▶ _Aim_:
Gather, from the listing beneath this task, every line holding the string "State".

▶ _Given data_:
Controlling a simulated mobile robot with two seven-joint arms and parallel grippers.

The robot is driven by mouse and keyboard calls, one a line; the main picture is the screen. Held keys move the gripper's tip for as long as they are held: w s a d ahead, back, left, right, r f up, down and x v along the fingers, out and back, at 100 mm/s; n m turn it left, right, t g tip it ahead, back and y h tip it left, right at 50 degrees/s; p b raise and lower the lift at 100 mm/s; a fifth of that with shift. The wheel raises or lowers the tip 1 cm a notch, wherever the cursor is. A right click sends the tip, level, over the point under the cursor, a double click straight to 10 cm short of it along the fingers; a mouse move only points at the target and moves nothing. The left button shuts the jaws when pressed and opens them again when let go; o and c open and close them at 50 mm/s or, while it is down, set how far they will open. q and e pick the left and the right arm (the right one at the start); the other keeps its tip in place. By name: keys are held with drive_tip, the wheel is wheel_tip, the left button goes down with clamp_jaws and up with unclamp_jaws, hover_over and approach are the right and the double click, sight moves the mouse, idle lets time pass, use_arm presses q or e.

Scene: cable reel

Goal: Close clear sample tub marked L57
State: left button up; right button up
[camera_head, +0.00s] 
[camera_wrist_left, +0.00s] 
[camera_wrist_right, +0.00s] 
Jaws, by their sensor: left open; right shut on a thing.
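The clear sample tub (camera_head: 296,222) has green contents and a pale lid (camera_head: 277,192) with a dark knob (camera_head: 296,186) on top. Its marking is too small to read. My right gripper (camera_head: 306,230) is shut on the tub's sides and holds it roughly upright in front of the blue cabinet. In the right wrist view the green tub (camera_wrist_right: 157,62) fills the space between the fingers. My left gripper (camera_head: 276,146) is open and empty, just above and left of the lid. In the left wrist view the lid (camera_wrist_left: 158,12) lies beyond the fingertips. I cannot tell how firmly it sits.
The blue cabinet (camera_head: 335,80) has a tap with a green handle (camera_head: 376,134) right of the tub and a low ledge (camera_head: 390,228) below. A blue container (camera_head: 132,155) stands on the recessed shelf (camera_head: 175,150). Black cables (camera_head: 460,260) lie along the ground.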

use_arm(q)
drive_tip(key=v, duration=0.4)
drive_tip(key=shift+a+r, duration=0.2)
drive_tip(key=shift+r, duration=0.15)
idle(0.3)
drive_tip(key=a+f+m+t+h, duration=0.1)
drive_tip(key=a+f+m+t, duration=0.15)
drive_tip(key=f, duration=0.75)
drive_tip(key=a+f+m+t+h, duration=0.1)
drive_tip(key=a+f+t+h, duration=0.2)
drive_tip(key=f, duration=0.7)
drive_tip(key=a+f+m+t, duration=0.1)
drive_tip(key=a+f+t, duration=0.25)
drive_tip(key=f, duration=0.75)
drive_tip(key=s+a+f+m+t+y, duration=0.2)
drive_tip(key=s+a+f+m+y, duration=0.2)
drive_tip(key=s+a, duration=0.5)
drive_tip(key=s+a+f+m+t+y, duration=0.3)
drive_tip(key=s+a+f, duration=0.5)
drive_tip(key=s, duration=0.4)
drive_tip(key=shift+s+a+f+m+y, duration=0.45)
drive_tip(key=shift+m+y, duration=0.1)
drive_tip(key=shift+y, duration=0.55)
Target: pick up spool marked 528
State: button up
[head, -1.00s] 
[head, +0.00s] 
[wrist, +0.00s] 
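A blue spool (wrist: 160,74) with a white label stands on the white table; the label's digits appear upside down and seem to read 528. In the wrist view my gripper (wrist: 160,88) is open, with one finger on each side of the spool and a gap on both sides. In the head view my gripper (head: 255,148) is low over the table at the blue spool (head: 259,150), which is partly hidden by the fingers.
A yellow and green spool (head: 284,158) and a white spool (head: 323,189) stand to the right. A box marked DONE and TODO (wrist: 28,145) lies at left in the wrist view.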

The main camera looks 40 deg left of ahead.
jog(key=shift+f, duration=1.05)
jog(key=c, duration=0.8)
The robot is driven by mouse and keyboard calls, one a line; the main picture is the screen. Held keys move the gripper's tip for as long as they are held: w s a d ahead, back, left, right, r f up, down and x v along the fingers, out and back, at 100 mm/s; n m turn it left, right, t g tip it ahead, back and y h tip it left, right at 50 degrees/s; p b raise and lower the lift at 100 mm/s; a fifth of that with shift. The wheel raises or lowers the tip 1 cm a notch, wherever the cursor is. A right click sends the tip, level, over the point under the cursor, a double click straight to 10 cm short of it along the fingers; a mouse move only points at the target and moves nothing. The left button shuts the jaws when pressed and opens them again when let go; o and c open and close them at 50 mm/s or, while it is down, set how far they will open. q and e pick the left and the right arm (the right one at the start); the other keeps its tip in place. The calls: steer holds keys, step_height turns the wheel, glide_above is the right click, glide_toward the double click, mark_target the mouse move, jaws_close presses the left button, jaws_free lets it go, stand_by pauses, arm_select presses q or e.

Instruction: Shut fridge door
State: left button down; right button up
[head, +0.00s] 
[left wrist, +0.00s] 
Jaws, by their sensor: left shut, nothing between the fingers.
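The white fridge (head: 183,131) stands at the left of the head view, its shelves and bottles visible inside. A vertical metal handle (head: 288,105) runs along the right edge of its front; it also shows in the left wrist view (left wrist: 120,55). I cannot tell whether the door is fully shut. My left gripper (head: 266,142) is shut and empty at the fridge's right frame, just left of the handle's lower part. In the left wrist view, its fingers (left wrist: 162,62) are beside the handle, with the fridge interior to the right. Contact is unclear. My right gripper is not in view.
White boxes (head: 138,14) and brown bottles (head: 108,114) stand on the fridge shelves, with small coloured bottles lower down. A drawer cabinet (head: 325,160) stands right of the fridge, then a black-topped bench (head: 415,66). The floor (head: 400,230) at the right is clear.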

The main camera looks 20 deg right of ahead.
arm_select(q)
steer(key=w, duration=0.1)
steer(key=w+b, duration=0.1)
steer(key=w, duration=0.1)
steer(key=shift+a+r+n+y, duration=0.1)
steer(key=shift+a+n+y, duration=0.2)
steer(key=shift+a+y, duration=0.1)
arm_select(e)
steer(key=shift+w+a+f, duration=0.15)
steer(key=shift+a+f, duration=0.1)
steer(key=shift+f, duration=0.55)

▶ _Expected answer_:
State: left button up; right button up
State: button up
State: left button down; right button up

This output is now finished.